Cross-domain Multi-step Thinking: Zero-shot Fine-grained Traffic Sign Recognition in the Wild
Yaozong Gan, Guang Li, Ren Togo, Keisuke Maeda, Takahiro Ogawa, Miki Haseyama

TL;DR
This paper introduces Cross-domain Multi-step Thinking (CdMT), a novel framework leveraging large multimodal models for zero-shot, fine-grained traffic sign recognition across different countries and domains, without training data.
Contribution
The study proposes a new CdMT framework that uses multi-step reasoning with context, characteristic, and differential descriptions to improve zero-shot traffic sign recognition in the wild.
Findings
Achieved high recognition accuracies on multiple benchmark datasets.

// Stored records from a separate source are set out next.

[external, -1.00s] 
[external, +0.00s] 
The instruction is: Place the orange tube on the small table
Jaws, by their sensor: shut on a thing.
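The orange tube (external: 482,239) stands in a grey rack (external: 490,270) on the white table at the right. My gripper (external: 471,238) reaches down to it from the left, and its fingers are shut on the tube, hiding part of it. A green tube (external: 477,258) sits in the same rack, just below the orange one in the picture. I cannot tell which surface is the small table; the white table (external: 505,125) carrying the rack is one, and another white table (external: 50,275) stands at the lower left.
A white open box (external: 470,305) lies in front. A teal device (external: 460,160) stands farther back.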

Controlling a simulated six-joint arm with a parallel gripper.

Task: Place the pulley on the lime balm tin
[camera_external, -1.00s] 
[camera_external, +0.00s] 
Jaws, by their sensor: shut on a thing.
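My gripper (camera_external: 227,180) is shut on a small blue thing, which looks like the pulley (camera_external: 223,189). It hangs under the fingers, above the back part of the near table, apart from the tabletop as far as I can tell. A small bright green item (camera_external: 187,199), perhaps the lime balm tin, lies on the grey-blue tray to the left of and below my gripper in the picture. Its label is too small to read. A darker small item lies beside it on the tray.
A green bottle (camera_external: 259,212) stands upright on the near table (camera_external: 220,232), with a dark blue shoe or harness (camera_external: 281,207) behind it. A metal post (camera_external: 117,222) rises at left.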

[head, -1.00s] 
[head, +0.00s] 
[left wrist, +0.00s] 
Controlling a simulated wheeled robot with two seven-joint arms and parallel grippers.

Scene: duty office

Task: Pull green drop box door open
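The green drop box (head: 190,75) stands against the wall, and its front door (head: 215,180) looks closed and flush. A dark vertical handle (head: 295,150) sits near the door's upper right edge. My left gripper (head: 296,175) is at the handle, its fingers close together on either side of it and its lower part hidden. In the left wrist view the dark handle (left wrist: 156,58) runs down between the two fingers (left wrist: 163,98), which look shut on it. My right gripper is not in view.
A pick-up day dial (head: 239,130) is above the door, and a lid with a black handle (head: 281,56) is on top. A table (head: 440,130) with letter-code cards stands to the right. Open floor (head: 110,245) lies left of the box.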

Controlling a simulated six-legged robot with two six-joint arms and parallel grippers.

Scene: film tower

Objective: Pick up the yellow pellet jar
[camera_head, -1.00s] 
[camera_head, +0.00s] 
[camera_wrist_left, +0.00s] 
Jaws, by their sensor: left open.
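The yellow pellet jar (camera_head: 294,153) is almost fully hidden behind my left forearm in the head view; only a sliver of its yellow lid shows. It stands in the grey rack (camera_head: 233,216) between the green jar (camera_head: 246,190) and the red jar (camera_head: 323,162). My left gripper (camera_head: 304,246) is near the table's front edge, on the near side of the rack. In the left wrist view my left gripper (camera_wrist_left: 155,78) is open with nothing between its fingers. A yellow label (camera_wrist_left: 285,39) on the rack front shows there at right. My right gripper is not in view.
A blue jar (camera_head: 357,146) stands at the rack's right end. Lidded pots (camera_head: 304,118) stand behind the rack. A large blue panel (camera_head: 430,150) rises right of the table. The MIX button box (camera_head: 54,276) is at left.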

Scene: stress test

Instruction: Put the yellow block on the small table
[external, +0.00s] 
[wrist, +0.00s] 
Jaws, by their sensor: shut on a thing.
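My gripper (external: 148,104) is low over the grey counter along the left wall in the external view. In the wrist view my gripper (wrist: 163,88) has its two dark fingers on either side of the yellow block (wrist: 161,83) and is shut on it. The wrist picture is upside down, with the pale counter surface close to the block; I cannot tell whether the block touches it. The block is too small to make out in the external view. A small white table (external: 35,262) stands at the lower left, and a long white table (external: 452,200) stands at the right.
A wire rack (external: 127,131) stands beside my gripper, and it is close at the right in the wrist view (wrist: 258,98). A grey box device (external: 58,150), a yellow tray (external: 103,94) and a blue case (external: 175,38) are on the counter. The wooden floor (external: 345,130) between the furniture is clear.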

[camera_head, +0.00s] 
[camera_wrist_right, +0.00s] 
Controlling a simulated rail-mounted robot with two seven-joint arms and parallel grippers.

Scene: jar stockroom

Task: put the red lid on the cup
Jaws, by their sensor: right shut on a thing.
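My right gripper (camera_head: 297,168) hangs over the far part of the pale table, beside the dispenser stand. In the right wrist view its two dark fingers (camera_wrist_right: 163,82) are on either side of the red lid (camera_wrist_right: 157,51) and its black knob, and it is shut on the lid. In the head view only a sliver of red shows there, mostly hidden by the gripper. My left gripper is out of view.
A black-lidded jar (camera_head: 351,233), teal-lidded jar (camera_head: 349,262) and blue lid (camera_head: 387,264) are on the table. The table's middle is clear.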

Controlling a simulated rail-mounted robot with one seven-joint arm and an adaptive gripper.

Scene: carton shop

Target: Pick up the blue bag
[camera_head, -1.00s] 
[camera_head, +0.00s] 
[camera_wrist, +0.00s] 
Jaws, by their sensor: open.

Outperformed state-of-the-art methods across all tested datasets.
Demonstrated effectiveness in cross-country traffic sign recognition scenarios.
Abstract
In this study, we propose Cross-domain Multi-step Thinking (CdMT) to improve zero-shot fine-grained traffic sign recognition (TSR) performance in the wild. Zero-shot fine-grained TSR in the wild is challenging due to the cross-domain problem between clean template traffic signs and real-world counterparts, and existing approaches particularly struggle with cross-country TSR scenarios, where traffic signs typically differ between countries. The proposed CdMT framework tackles these challenges by leveraging the multi-step reasoning capabilities of large multimodal models (LMMs). We introduce context, characteristic, and differential descriptions to design multiple thinking processes for LMMs. Context descriptions, which are enhanced by center coordinate prompt optimization, enable the precise localization of target traffic signs in complex road images and filter irrelevant responses via…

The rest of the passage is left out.